Task objective:
Retype the material word for word.

Rows:

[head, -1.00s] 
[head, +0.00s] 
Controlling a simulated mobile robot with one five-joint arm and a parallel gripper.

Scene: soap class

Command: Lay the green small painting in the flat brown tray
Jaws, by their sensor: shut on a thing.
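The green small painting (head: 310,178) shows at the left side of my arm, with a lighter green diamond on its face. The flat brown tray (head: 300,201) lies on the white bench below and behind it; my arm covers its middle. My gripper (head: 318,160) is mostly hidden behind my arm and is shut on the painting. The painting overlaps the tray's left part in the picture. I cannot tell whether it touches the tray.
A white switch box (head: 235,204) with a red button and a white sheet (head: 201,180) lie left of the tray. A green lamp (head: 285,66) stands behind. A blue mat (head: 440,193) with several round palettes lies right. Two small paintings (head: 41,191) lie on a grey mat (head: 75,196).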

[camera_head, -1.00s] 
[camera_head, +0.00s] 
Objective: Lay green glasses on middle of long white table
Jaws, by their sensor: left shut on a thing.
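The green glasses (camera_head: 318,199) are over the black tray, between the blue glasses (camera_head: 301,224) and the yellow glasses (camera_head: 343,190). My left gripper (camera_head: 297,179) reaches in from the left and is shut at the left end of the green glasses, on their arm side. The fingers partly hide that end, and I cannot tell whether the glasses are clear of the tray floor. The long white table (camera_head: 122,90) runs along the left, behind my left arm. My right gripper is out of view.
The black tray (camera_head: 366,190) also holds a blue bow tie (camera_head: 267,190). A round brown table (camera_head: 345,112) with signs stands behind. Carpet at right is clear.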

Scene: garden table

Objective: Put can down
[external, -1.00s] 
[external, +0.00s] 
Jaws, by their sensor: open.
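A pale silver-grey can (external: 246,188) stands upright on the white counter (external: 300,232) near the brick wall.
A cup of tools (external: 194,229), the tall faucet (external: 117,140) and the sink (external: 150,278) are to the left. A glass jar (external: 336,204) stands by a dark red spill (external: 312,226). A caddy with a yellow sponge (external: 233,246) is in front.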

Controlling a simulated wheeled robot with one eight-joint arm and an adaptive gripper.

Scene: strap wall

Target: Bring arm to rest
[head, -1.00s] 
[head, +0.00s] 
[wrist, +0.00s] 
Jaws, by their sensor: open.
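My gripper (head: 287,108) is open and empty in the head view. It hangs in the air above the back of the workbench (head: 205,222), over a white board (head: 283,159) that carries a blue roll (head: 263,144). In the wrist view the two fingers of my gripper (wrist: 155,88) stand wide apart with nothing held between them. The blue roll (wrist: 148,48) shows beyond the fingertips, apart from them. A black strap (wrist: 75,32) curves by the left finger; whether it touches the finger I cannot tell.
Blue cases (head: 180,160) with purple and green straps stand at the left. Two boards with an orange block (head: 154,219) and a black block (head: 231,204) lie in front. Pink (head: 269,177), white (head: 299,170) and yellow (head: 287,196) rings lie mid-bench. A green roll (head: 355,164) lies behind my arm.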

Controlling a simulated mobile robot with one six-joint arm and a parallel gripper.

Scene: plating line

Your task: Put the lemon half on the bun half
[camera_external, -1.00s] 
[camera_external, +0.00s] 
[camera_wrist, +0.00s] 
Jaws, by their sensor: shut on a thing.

The answer:
[head, -1.00s] 
[head, +0.00s] 
Controlling a simulated mobile robot with one five-joint arm and a parallel gripper.

Scene: soap class

Command: Lay the green small painting in the flat brown tray
Jaws, by their sensor: shut on a thing.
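The green small painting (head: 310,178) shows at the left side of my arm, with a lighter green diamond on its face. The flat brown tray (head: 300,201) lies on the white bench below and behind it; my arm covers its middle. My gripper (head: 318,160) is mostly hidden behind my arm and is shut on the painting. The painting overlaps the tray's left part in the picture. I cannot tell whether it touches the tray.
A white switch box (head: 235,204) with a red button and a white sheet (head: 201,180) lie left of the tray. A green lamp (head: 285,66) stands behind. A blue mat (head: 440,193) with several round palettes lies right. Two small paintings (head: 41,191) lie on a grey mat (head: 75,196).

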[camera_head, -1.00s] 
[camera_head, +0.00s] 
Objective: Lay green glasses on middle of long white table
Jaws, by their sensor: left shut on a thing.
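The green glasses (camera_head: 318,199) are over the black tray, between the blue glasses (camera_head: 301,224) and the yellow glasses (camera_head: 343,190). My left gripper (camera_head: 297,179) reaches in from the left and is shut at the left end of the green glasses, on their arm side. The fingers partly hide that end, and I cannot tell whether the glasses are clear of the tray floor. The long white table (camera_head: 122,90) runs along the left, behind my left arm. My right gripper is out of view.
The black tray (camera_head: 366,190) also holds a blue bow tie (camera_head: 267,190). A round brown table (camera_head: 345,112) with signs stands behind. Carpet at right is clear.

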Scene: garden table

Objective: Put can down
[external, -1.00s] 
[external, +0.00s] 
Jaws, by their sensor: open.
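A pale silver-grey can (external: 246,188) stands upright on the white counter (external: 300,232) near the brick wall.
A cup of tools (external: 194,229), the tall faucet (external: 117,140) and the sink (external: 150,278) are to the left. A glass jar (external: 336,204) stands by a dark red spill (external: 312,226). A caddy with a yellow sponge (external: 233,246) is in front.

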Controlling a simulated wheeled robot with one eight-joint arm and an adaptive gripper.

Scene: strap wall

Target: Bring arm to rest
[head, -1.00s] 
[head, +0.00s] 
[wrist, +0.00s] 
Jaws, by their sensor: open.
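My gripper (head: 287,108) is open and empty in the head view. It hangs in the air above the back of the workbench (head: 205,222), over a white board (head: 283,159) that carries a blue roll (head: 263,144). In the wrist view the two fingers of my gripper (wrist: 155,88) stand wide apart with nothing held between them. The blue roll (wrist: 148,48) shows beyond the fingertips, apart from them. A black strap (wrist: 75,32) curves by the left finger; whether it touches the finger I cannot tell.
Blue cases (head: 180,160) with purple and green straps stand at the left. Two boards with an orange block (head: 154,219) and a black block (head: 231,204) lie in front. Pink (head: 269,177), white (head: 299,170) and yellow (head: 287,196) rings lie mid-bench. A green roll (head: 355,164) lies behind my arm.

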Controlling a simulated mobile robot with one six-joint arm and a parallel gripper.

Scene: plating line

Your task: Put the lemon half on the bun half
[camera_external, -1.00s] 
[camera_external, +0.00s] 
[camera_wrist, +0.00s] 
Jaws, by their sensor: shut on a thing.

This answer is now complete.